Third, I would say is the need for "focus time". An office space can often be the most disruptive place you can be when you really need to focus on that report or preparing that presentation. I make it a habit to work from places other than the office -- a coffee shop, a startup incubator, etc. I always have my co-workers there, but I can still keep in touch and interact through our social intranet.

BN: What benefits can remote working bring for the enterprise?

RH: Some -- if not most -- enterprises have no choice working remotely with a distributed workforce in multiple offices around the country or world. Remote working is often translated into working from home, but remote working is really everything you do when you're out of the office or not in the same office as others.

If you succeed with remote working across the board, your enterprise will be better on every level. Cross-communication between departments will be improved, you will be more responsive when you have access to all knowledge and information all the time -- you can even get stuff done when you're stuck in your two-hour commute.

BN: Doesn't having people working remotely mean missing out on opportunities for in-house collaboration?

RH: You can NEVER replace the human meeting, especially when you need to work as a team. We do it all the time. We have offices on the West and East Coasts and one office in Sweden.

I fly to Sweden and the East Coast every five weeks or so, then I fly over people from the other offices to LA on a regular basis. The meetups are for what I call "focus sessions" -- issues we need to discuss in-depth and sort out so we can create a roadmap for the next 5-6 weeks. In between the meetups, remote working is a wonderful way of continuing the work. It maximizes the value and outcome of your focus sessions continuing your work through your social intranet using video chats, instant messaging, document collaboration, file sharing and more -- you just pick up where you left off, seamlessly.

BN: How can the corporate environment adapt to be viable regardless of employee location?

RH: This is always tricky, but it's something many businesses have been dealing with successfully for ages. Enterprises should create a strong foundation and policy for remote working, and not just about security and codes -- there has to be more focus on the people and the social layer where people can connect on mutual (business) interests instead of just finding people based on their title on the business card or hierarchy charts.

If remote workers are already implementing the social part, meaning employees are connecting and collaborating regardless of their location, you can easily weave it into the business' core values and culture.

BN: Doesn't reliance on the cloud for collaboration lead to additional risks for the business?

RH: The reality is you need the cloud to be truly remote.
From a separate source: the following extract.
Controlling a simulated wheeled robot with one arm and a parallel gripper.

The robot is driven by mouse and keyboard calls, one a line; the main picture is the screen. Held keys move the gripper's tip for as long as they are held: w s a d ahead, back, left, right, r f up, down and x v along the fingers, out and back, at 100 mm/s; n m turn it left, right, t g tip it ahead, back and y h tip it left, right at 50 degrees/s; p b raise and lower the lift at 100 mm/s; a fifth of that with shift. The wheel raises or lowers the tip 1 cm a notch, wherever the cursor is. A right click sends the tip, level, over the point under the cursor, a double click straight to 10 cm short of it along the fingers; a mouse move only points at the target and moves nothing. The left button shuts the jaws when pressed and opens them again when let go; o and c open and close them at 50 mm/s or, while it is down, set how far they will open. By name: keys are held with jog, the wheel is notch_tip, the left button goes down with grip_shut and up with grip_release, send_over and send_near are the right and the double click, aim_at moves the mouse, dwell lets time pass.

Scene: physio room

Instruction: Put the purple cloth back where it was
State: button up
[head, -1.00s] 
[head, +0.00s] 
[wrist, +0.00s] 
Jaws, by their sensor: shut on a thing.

Even if you have everything on premise, you need VPN and therefore you are dependent on a carrier -- the Internet. So the cloud is always going to be there, whether you like it or not.

Instead of worrying about the cloud itself, focus on the services you are using and what control you have over them. Most breaches you read about aren't the cloud per se -- it's the service, and most services are in a multi-tenant environment. That means all data is stored in the same location for all customers and the only thing that differentiates one customer from another is a key in the database. The risk here is hackers can get in and find the "master key" to dump all the data.

Enterprises should look for single-tenant solutions with multi-tenant capabilities. The advantage of multi-tenant solutions is the never-ending stream of new features and upgrades that happen automatically. There are single-tenant solutions that have that same capability. In fact, many people will probably be reading this on a device that is single-tenant but still updated: the OS.

With single-tenant, you're in control of your data -- where it's stored and geographically located. You can have it on premise or in the cloud -- it's all up to you.